Creating a new device in EAGLE

Each pin on the IC has a function. The function is indicated by the label such as PA0, VCC, GND... These functions relate to a pin on the IC, such as the first pin on the IC is VCC, the second pin on the IC is GND... etc. However, generating the symbol (a schematic drawing of the IC), footprint (the pads and the holes that go on the PCB), and the device (connecting the symbol and footprint) can be a very tedious click and drag affair.

So I decided that I would build an automated pipeline that would help me do part creation. My idea: you take a screenshot of the part you want to make, and the part appears in your library.

TLDR; OCR is bad, PDF analysis is hard, user-created CSV(s) are way more reliable.


Motivation

Most companies provide datasheets to let engineers do schematic capture for their chosen ECAD software. Some companies provide libraries of their parts, but these are limited to enterprise-level software like Altium. If you are using Kicad or Eagle, you are usually out of luck.

It would be lovely if there were some common format that all manufacturers provided for their ICs, for example, a simple CSV file of the pin number and functions would have made automating this process 95% easier, but unfortunately, nobody seems to be doing this.

The key similarity is that all datasheets have some sort of picture of how the pins and their associated functions are laid out with respect to the physical package.

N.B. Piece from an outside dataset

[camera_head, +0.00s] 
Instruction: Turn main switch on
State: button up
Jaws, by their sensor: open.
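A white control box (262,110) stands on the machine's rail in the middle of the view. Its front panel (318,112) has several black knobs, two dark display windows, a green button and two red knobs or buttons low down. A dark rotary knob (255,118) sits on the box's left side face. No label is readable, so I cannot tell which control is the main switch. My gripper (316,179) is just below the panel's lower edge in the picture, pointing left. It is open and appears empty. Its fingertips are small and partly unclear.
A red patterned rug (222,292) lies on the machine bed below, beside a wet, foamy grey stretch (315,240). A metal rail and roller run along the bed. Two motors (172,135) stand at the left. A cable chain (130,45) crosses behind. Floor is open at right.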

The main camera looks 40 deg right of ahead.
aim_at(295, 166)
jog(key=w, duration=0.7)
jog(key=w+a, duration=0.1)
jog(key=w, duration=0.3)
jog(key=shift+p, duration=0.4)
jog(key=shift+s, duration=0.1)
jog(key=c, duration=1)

This means that in an ideal world, we can take a screenshot of this image and have it spit out the CSV file.

OCR troubles

The problem, funnily enough, is that OCR technology is not good enough to recognize screenshots of numbers. Sometimes it doesn't even pick up numbers. Even little details like curves and lines of the symbol is enough to mess the OCR up. I felt this was interesting because having a screenshot of text on white background is pretty much the ideal OCR case. You don't have reflections or blurring, and the background is of a consistent color and the edges are clearly defined.

OCR Tools:

  1. Tesseract
  2. Google Cloud Vision
  3. Azure Cognitive Services
  4. Random internet OCR services (they appear to use tesseract)

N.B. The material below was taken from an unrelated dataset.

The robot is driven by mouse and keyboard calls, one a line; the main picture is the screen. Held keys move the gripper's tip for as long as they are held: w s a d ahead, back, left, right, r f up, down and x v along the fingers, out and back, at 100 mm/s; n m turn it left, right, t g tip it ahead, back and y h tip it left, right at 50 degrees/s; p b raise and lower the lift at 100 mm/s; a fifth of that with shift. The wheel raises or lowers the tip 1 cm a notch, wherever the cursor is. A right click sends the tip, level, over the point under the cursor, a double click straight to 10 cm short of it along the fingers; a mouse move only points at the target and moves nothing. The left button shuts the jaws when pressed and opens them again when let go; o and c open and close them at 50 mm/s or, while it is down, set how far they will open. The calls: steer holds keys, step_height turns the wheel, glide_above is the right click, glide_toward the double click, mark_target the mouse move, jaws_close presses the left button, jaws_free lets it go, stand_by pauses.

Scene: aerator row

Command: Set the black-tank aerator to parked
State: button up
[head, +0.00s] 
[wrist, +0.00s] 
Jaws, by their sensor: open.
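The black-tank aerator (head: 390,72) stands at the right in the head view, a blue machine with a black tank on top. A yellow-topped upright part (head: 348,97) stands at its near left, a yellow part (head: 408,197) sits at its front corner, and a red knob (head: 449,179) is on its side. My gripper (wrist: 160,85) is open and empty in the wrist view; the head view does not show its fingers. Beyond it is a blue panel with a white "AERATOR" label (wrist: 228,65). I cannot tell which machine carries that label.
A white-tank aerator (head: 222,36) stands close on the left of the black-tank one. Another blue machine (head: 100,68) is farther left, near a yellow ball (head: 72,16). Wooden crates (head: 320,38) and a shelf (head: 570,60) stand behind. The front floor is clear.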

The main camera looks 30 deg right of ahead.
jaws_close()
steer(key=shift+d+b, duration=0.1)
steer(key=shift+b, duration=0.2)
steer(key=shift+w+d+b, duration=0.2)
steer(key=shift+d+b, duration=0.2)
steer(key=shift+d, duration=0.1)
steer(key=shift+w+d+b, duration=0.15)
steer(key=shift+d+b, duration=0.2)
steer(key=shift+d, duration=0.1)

Unfortunately having gone through all the various OCR tools, the result is still pretty bad. I want to say on a typical screenshot of a part like this you get about 50% accuracy:

STM32

and on a part like this is drops to about 20% accuracy:

A4988 Stepper Motor Driver

Preprocessing the images to remove lines only gave a marginal improvement of about 10 ~ 15% simply because there are so many styles.

Example

A particularly good example of how bad OCR is

Some problems with this:

  1. Not all numbers are identified
  2. 36 is incorrectly identified as 968
  3. Dashes, which indicates no connect pins, are not identified
  4. 8 lables are not identified
  5. 5 is identified as Ln

So that's pretty much unusable

That's right. After a few nights of experimentation, I reluctantly put aside OCR and pivoted to the next structure in the datasheet that might yield a good result: the table.

Rest of the table not shown here

Now the table yields quite a bit of promise:

  1. Text is not rotated
  2. Ordered display of pins and functions

Again, in an ideal world we would be able to take a simple action and the part should automagically appear in our library. But reality rears its head again!

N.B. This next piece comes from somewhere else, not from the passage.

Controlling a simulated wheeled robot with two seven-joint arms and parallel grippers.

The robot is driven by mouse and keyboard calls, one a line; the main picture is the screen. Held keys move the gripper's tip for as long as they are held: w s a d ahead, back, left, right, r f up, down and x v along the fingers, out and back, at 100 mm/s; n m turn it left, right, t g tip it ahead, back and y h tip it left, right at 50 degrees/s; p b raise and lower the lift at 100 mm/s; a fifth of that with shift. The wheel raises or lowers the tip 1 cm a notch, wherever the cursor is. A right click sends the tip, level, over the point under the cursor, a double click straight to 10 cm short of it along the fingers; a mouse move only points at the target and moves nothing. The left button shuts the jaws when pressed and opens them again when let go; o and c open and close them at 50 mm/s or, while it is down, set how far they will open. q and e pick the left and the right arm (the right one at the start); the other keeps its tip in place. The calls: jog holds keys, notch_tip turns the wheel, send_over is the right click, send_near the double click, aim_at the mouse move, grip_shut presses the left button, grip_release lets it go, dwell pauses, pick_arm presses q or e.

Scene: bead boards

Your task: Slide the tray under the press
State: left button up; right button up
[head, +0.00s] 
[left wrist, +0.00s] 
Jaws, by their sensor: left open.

It's hard to capture a screenshot of the whole table, and sometimes the table spans multiple pages so multiple screenshots have to be taken. However, now we have additional information in other columns, such as any additional functions, or duplicated header rows. This all requires code to strip away, and that's assuming OCR works 100% of the time, which it doesn't.

Camelot to the rescue!

It turns out there is a way to perfectly capture PDF tables, and that is instead to use a library specifically designed for that: Camelot

Camelot utilizes the underlying structure of the PDF to extract information by guessing where each cell is based on the lines in the PDF. There is a whole paper that is written about this by Anssi Nurminen.

When it works, it works flawlessly. Which is great, except...

Too Specific

Unfortunately, the new problem now is that we have too much information. Some tables have extraneous details, some have repeated headers, others stretch over multiple pages... All we want is a column with the pins and another with the columns, but without specific templates tailored to each table, this is prone to failure.

Two Columns
Multiple columns for Pin Numbers, Variable number of header rows

Back to the drawing board

I still like my original idea of taking a screenshot of the page. After some searching I managed to find a library that would let me work with the PDF in python. OCR is a little too error-prone at the moment, but the table data relies too much on prior knowledge of how the table is formatted.

An alternative is to crop a section of the PDF, and if I focus on the area with the diagram of the layoout, I can essentially obtain a perfect "OCR" of each word and it's location by using the underlying PDF data to identify where each character is placed within the PDF. From there it is a simple matter of correlating each described pin function with each pin number.

This method works pretty well to extract information from the PDF if the area is selected correctly. The only drawback occurs for word detection. You have to specify the threshold limits for word detection, and this can vary depending on the size of the image and the orientation of the letters. Again, this can sometimes fail when there are large swathes of horizontal text, or text that have different sizes.

The solution between chair and keyboard

There is the unspoken solution between the chair and the keyboard. The user! It is not a whole lot of effort to type up a CSV file, especially since you already have to type it out in the software.

This way ensures that the pins are correctly labeled and ordered each time. Other methods require some user intervention to clean up the data, and this can sometimes take awhile, especially if the performance is bad.

Some informal tests show that it takes approximately one minute to key in 30+ pins. The functions are listed in order of the pin number, so only the functions need to be entered. This is a far superior way to generate pin layouts as compared to OCR or PDF table interpretation, considering the level of user intervention required at this  point in time. Since I'm not processing thousands of parts at a high frequency, I think this is an acceptable, if lame, tradeoff.

Make a CSV > Using computer vision... for now

It is still interesting to note how Occam's Razor is in full effect here. The CSV is the simplest method, and yet it has minimal errors, and has the least amount of dependencies.

Footprint Creation

Package creation is also quite formulaic. There is usually symmetry through one or two axes, which makes the generation of pads significantly easier. Given some basic parameters like the pad size and distance from the center, the whole package can be created on the basis of symmetry.

Pulling it all together

Once the footprint and the symbol is generated, the device ties them together, linking the symbol on the schematic sheet to the layout in the PDF. Once the package pins have been correctly allocated, the device is then inserted into an existing .lbr library, and it is ready to go!

Limitations

  1. User input is required to validate the output of the program.
  2. Only saves time for more complex parts, completely useless for two pad parts like resistors and capacitors.
  3. Pinouts are not organized

Conclusion

And of course the following turned out to be true:

XKCD: Automation

and this:

XKCD: Is it worth the time?

I have spent more time on this project than I would have saved. Assuming that it previously took me 10 minutes to create the part, it will now take me 1 minute.  But it was a great learning experience, and if other people use this tool, it would have collectively saved more time!

The nice thing about using CSV is that in the future, if I manage to get OCR working, I can just take the output and plug it into my current program as an input, so it is still extensible in a way.